Ursula Le Guin's best?

So much of her writing is so lovely.

However, as soon as I read the title of this thread I was sure how I would answer.

The short story "The Ones Who Walk Away From Omelas" sends chills up and down my spine with its utter brilliance.

Very close to that would be the short story "The Day Before the Revolution."
 
I just finished The Tombs of Atuan. I liked it even more than A Wizard of Earthsea, I think because she turned the original novel inside out by making Sparrowhawk the secondary character and establishing this whole different world that we got two glimpses of in the first novel. I don't want to give away any spoilers, but I really enjoyed it.

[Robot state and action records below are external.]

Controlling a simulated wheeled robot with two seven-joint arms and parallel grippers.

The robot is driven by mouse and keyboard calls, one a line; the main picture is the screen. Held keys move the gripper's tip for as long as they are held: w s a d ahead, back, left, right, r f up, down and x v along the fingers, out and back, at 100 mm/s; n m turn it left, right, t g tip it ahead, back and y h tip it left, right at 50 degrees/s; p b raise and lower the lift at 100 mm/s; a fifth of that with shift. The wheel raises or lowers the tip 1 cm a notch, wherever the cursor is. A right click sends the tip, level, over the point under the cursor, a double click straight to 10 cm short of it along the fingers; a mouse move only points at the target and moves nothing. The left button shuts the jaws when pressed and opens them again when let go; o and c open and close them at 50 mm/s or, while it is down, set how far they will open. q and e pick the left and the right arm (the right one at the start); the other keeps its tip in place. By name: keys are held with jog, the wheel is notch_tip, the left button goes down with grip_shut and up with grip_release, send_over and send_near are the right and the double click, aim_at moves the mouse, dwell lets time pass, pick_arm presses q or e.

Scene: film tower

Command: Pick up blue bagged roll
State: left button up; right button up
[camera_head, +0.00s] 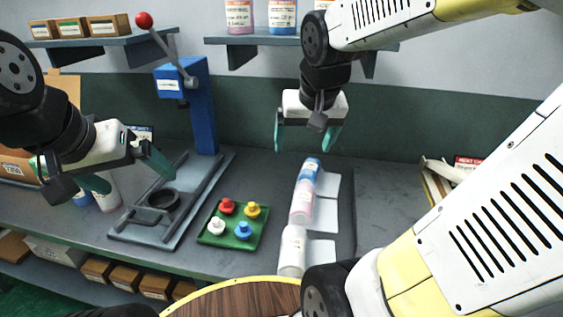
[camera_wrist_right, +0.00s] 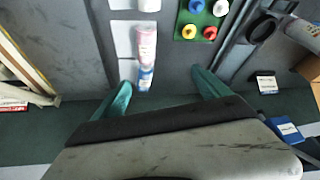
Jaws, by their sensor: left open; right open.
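A row of bagged rolls lies on the bench at centre right. The blue bagged roll (camera_head: 309,171) is at the back end, with a pink roll (camera_head: 302,204) in front of it and a white roll (camera_head: 292,250) nearest. In the right wrist view the blue roll (camera_wrist_right: 145,77) lies between the fingers, nearer the left one, with the pink roll (camera_wrist_right: 147,45) beyond it. My right gripper (camera_head: 305,148) is open and empty, above and behind the blue roll. My left gripper (camera_head: 138,183) is open and empty near the grey press frame.
White sheets (camera_head: 326,210) lie beside the rolls. A green tray (camera_head: 234,225) with coloured knobs sits to their left. A blue lever press (camera_head: 198,105) stands at the back left. Shelves with boxes and bottles hang on the wall. A round wooden stool (camera_head: 240,300) is in front.

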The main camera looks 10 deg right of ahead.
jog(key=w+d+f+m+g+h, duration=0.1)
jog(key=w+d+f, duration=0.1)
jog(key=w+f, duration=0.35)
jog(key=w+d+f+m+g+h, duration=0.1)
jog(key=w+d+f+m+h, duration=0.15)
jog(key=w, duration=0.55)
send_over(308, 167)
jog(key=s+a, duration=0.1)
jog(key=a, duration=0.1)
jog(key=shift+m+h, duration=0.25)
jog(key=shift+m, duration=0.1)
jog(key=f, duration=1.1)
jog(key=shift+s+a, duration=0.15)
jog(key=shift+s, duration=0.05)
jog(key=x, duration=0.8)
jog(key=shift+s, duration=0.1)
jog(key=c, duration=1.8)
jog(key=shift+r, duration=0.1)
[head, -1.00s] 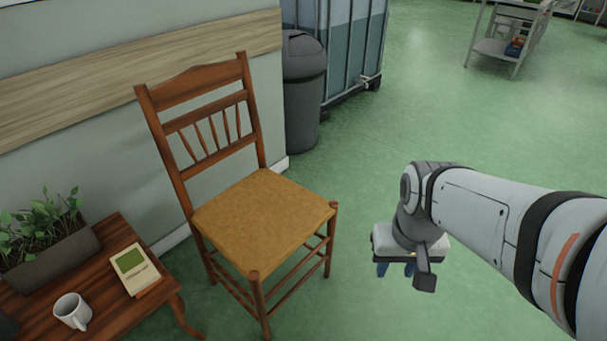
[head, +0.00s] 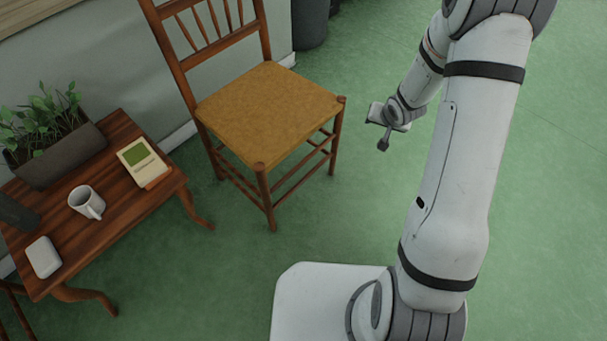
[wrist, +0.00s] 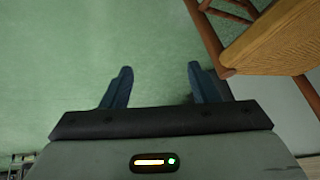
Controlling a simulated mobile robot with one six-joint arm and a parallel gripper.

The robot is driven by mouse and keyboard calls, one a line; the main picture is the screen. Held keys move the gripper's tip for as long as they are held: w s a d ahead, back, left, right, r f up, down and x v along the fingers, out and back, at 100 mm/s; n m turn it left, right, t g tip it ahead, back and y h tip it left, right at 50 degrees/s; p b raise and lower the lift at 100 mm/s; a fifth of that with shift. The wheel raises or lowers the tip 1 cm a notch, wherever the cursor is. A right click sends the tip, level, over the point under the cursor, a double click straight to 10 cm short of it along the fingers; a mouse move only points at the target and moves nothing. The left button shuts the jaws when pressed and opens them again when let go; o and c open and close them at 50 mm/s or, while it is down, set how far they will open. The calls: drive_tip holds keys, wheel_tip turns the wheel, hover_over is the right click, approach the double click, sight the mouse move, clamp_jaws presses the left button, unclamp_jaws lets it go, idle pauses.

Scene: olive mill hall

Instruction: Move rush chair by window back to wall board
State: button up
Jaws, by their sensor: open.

The Omelas story is I agree chilling, short and remarkably deep.
 
I need to read more Le Guin, but The Dispossessed is an excellent novel.
 
My very bit of writing is the jellyfish introduction to the Lathe of Heaven.
 
The Dispossessed and The Lathe of Heaven. Also her short stories "The Ones Who Walk Away From Omelas", "The Shobies' Story", and "Darkness Box".
 
I've followed all of your advice and found a copy of The Ones Who Walk Away from Omelas,
which I hadn't seen before.
I've just read it.
I shall now go in a room and shudder by myself for a while.
 
Coming late to this particular party but ... in no particular order: the Dispossessed, The Left Hand of Darkness and the Earthsea Quartet. Of course this doesn't mean that other novels aren't good, but these ones are actually classics IMHO. I have read a few of her short stories, but most of them haven't stuck in my memory. The exception being The Day Before the Revolution.